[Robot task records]
_____

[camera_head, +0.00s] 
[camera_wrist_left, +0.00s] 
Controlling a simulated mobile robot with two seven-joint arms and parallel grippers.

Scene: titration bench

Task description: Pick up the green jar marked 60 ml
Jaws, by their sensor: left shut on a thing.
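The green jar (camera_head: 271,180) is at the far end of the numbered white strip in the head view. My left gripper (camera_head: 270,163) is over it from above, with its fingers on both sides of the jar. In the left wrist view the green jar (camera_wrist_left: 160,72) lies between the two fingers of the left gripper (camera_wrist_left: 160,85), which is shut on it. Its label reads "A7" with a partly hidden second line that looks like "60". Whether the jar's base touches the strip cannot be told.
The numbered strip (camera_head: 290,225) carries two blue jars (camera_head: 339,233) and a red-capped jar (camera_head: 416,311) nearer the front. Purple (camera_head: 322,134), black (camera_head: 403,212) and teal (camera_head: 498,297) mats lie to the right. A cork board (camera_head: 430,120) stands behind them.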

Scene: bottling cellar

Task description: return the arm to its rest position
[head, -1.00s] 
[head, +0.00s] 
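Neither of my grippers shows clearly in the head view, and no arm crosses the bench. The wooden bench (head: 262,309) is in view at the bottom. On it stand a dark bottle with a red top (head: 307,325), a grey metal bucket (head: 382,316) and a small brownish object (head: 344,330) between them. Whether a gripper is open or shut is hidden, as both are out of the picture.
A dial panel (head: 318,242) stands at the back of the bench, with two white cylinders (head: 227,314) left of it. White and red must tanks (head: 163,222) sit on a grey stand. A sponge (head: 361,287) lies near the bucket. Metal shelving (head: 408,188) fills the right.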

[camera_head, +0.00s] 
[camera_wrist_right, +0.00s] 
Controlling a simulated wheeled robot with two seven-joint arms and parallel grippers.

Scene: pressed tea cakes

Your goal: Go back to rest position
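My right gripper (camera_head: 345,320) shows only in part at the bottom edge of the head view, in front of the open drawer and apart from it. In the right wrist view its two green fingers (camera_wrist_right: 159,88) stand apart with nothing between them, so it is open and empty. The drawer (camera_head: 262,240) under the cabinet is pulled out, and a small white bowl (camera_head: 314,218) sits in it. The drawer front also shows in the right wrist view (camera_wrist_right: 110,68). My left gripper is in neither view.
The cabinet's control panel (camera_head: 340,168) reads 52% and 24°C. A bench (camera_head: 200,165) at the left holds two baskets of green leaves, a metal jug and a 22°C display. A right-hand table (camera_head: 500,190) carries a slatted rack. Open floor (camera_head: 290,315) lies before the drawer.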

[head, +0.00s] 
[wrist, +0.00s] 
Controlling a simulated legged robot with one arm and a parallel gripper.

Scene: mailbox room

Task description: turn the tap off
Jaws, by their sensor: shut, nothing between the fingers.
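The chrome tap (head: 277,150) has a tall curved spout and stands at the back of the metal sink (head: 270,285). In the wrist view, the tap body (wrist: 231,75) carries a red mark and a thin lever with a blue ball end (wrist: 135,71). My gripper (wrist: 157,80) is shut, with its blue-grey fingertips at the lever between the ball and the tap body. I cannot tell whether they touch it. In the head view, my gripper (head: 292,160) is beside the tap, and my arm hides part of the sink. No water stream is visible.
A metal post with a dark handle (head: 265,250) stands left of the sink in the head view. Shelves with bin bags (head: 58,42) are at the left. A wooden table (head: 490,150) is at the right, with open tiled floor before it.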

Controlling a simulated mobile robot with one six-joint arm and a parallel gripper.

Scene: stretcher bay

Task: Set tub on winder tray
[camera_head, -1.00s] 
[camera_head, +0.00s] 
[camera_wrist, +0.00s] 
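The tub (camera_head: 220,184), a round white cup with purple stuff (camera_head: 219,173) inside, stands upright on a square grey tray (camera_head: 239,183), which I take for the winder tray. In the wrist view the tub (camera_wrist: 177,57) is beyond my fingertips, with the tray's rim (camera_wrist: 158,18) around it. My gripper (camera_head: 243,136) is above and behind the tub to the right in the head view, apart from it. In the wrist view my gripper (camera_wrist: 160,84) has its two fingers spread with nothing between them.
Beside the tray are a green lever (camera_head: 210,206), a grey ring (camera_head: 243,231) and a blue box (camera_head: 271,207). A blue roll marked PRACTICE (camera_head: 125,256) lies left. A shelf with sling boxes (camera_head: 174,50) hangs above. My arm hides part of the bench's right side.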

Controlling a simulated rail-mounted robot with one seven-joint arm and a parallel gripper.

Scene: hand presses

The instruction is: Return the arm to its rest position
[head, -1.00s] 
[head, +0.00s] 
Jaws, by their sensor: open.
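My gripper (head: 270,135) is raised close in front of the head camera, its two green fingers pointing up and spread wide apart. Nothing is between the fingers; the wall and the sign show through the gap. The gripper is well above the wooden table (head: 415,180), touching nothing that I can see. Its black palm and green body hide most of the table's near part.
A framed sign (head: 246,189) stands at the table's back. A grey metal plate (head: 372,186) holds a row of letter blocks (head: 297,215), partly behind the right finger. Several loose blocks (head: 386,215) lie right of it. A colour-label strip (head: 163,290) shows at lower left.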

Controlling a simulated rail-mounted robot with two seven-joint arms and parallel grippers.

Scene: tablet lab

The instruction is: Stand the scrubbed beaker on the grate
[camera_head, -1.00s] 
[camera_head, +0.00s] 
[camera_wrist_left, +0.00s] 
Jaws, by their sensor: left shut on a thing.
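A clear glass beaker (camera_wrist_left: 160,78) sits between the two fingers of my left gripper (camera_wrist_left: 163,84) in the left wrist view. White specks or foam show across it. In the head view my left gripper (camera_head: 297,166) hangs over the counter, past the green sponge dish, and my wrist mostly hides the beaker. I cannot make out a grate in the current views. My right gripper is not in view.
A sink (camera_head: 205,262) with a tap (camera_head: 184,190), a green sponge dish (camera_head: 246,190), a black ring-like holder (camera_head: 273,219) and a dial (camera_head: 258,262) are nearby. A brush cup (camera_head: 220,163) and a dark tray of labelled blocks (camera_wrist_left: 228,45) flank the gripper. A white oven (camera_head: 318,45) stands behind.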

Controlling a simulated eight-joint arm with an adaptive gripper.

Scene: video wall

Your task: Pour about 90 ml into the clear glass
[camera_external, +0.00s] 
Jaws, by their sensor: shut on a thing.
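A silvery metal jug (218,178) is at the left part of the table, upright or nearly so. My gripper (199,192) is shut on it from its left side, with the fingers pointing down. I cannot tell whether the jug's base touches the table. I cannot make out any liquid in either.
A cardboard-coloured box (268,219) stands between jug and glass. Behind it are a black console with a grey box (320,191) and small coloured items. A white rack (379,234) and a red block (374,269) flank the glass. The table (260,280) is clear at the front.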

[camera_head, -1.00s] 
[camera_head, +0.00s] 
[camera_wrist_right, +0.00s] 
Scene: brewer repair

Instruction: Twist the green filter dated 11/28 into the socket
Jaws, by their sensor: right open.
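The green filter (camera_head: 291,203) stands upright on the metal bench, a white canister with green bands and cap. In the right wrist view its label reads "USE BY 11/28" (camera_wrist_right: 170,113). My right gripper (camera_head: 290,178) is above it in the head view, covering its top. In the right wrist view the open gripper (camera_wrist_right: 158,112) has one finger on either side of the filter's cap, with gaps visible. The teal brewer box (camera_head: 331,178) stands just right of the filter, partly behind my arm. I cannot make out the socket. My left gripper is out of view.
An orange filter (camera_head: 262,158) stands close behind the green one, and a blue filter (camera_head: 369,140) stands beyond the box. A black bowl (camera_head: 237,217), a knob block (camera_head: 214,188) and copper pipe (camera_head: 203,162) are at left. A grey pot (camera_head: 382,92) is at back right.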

_____

* _Task requirements_:
Make a verbatim copy of every entry shown above.

* _Completed task_:
[camera_head, +0.00s] 
[camera_wrist_left, +0.00s] 
Controlling a simulated mobile robot with two seven-joint arms and parallel grippers.

Scene: titration bench

Task description: Pick up the green jar marked 60 ml
Jaws, by their sensor: left shut on a thing.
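The green jar (camera_head: 271,180) is at the far end of the numbered white strip in the head view. My left gripper (camera_head: 270,163) is over it from above, with its fingers on both sides of the jar. In the left wrist view the green jar (camera_wrist_left: 160,72) lies between the two fingers of the left gripper (camera_wrist_left: 160,85), which is shut on it. Its label reads "A7" with a partly hidden second line that looks like "60". Whether the jar's base touches the strip cannot be told.
The numbered strip (camera_head: 290,225) carries two blue jars (camera_head: 339,233) and a red-capped jar (camera_head: 416,311) nearer the front. Purple (camera_head: 322,134), black (camera_head: 403,212) and teal (camera_head: 498,297) mats lie to the right. A cork board (camera_head: 430,120) stands behind them.

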Scene: bottling cellar

Task description: return the arm to its rest position
[head, -1.00s] 
[head, +0.00s] 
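Neither of my grippers shows clearly in the head view, and no arm crosses the bench. The wooden bench (head: 262,309) is in view at the bottom. On it stand a dark bottle with a red top (head: 307,325), a grey metal bucket (head: 382,316) and a small brownish object (head: 344,330) between them. Whether a gripper is open or shut is hidden, as both are out of the picture.
A dial panel (head: 318,242) stands at the back of the bench, with two white cylinders (head: 227,314) left of it. White and red must tanks (head: 163,222) sit on a grey stand. A sponge (head: 361,287) lies near the bucket. Metal shelving (head: 408,188) fills the right.

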[camera_head, +0.00s] 
[camera_wrist_right, +0.00s] 
Controlling a simulated wheeled robot with two seven-joint arms and parallel grippers.

Scene: pressed tea cakes

Your goal: Go back to rest position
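My right gripper (camera_head: 345,320) shows only in part at the bottom edge of the head view, in front of the open drawer and apart from it. In the right wrist view its two green fingers (camera_wrist_right: 159,88) stand apart with nothing between them, so it is open and empty. The drawer (camera_head: 262,240) under the cabinet is pulled out, and a small white bowl (camera_head: 314,218) sits in it. The drawer front also shows in the right wrist view (camera_wrist_right: 110,68). My left gripper is in neither view.
The cabinet's control panel (camera_head: 340,168) reads 52% and 24°C. A bench (camera_head: 200,165) at the left holds two baskets of green leaves, a metal jug and a 22°C display. A right-hand table (camera_head: 500,190) carries a slatted rack. Open floor (camera_head: 290,315) lies before the drawer.

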[head, +0.00s] 
[wrist, +0.00s] 
Controlling a simulated legged robot with one arm and a parallel gripper.

Scene: mailbox room

Task description: turn the tap off
Jaws, by their sensor: shut, nothing between the fingers.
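The chrome tap (head: 277,150) has a tall curved spout and stands at the back of the metal sink (head: 270,285). In the wrist view, the tap body (wrist: 231,75) carries a red mark and a thin lever with a blue ball end (wrist: 135,71). My gripper (wrist: 157,80) is shut, with its blue-grey fingertips at the lever between the ball and the tap body. I cannot tell whether they touch it. In the head view, my gripper (head: 292,160) is beside the tap, and my arm hides part of the sink. No water stream is visible.
A metal post with a dark handle (head: 265,250) stands left of the sink in the head view. Shelves with bin bags (head: 58,42) are at the left. A wooden table (head: 490,150) is at the right, with open tiled floor before it.

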Controlling a simulated mobile robot with one six-joint arm and a parallel gripper.

Scene: stretcher bay

Task: Set tub on winder tray
[camera_head, -1.00s] 
[camera_head, +0.00s] 
[camera_wrist, +0.00s] 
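The tub (camera_head: 220,184), a round white cup with purple stuff (camera_head: 219,173) inside, stands upright on a square grey tray (camera_head: 239,183), which I take for the winder tray. In the wrist view the tub (camera_wrist: 177,57) is beyond my fingertips, with the tray's rim (camera_wrist: 158,18) around it. My gripper (camera_head: 243,136) is above and behind the tub to the right in the head view, apart from it. In the wrist view my gripper (camera_wrist: 160,84) has its two fingers spread with nothing between them.
Beside the tray are a green lever (camera_head: 210,206), a grey ring (camera_head: 243,231) and a blue box (camera_head: 271,207). A blue roll marked PRACTICE (camera_head: 125,256) lies left. A shelf with sling boxes (camera_head: 174,50) hangs above. My arm hides part of the bench's right side.

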Controlling a simulated rail-mounted robot with one seven-joint arm and a parallel gripper.

Scene: hand presses

The instruction is: Return the arm to its rest position
[head, -1.00s] 
[head, +0.00s] 
Jaws, by their sensor: open.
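My gripper (head: 270,135) is raised close in front of the head camera, its two green fingers pointing up and spread wide apart. Nothing is between the fingers; the wall and the sign show through the gap. The gripper is well above the wooden table (head: 415,180), touching nothing that I can see. Its black palm and green body hide most of the table's near part.
A framed sign (head: 246,189) stands at the table's back. A grey metal plate (head: 372,186) holds a row of letter blocks (head: 297,215), partly behind the right finger. Several loose blocks (head: 386,215) lie right of it. A colour-label strip (head: 163,290) shows at lower left.

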Controlling a simulated rail-mounted robot with two seven-joint arms and parallel grippers.

Scene: tablet lab

The instruction is: Stand the scrubbed beaker on the grate
[camera_head, -1.00s] 
[camera_head, +0.00s] 
[camera_wrist_left, +0.00s] 
Jaws, by their sensor: left shut on a thing.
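A clear glass beaker (camera_wrist_left: 160,78) sits between the two fingers of my left gripper (camera_wrist_left: 163,84) in the left wrist view. White specks or foam show across it. In the head view my left gripper (camera_head: 297,166) hangs over the counter, past the green sponge dish, and my wrist mostly hides the beaker. I cannot make out a grate in the current views. My right gripper is not in view.
A sink (camera_head: 205,262) with a tap (camera_head: 184,190), a green sponge dish (camera_head: 246,190), a black ring-like holder (camera_head: 273,219) and a dial (camera_head: 258,262) are nearby. A brush cup (camera_head: 220,163) and a dark tray of labelled blocks (camera_wrist_left: 228,45) flank the gripper. A white oven (camera_head: 318,45) stands behind.

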Controlling a simulated eight-joint arm with an adaptive gripper.

Scene: video wall

Your task: Pour about 90 ml into the clear glass
[camera_external, +0.00s] 
Jaws, by their sensor: shut on a thing.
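A silvery metal jug (218,178) is at the left part of the table, upright or nearly so. My gripper (199,192) is shut on it from its left side, with the fingers pointing down. I cannot tell whether the jug's base touches the table. I cannot make out any liquid in either.
A cardboard-coloured box (268,219) stands between jug and glass. Behind it are a black console with a grey box (320,191) and small coloured items. A white rack (379,234) and a red block (374,269) flank the glass. The table (260,280) is clear at the front.

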[camera_head, -1.00s] 
[camera_head, +0.00s] 
[camera_wrist_right, +0.00s] 
Scene: brewer repair

Instruction: Twist the green filter dated 11/28 into the socket
Jaws, by their sensor: right open.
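The green filter (camera_head: 291,203) stands upright on the metal bench, a white canister with green bands and cap. In the right wrist view its label reads "USE BY 11/28" (camera_wrist_right: 170,113). My right gripper (camera_head: 290,178) is above it in the head view, covering its top. In the right wrist view the open gripper (camera_wrist_right: 158,112) has one finger on either side of the filter's cap, with gaps visible. The teal brewer box (camera_head: 331,178) stands just right of the filter, partly behind my arm. I cannot make out the socket. My left gripper is out of view.
An orange filter (camera_head: 262,158) stands close behind the green one, and a blue filter (camera_head: 369,140) stands beyond the box. A black bowl (camera_head: 237,217), a knob block (camera_head: 214,188) and copper pipe (camera_head: 203,162) are at left. A grey pot (camera_head: 382,92) is at back right.

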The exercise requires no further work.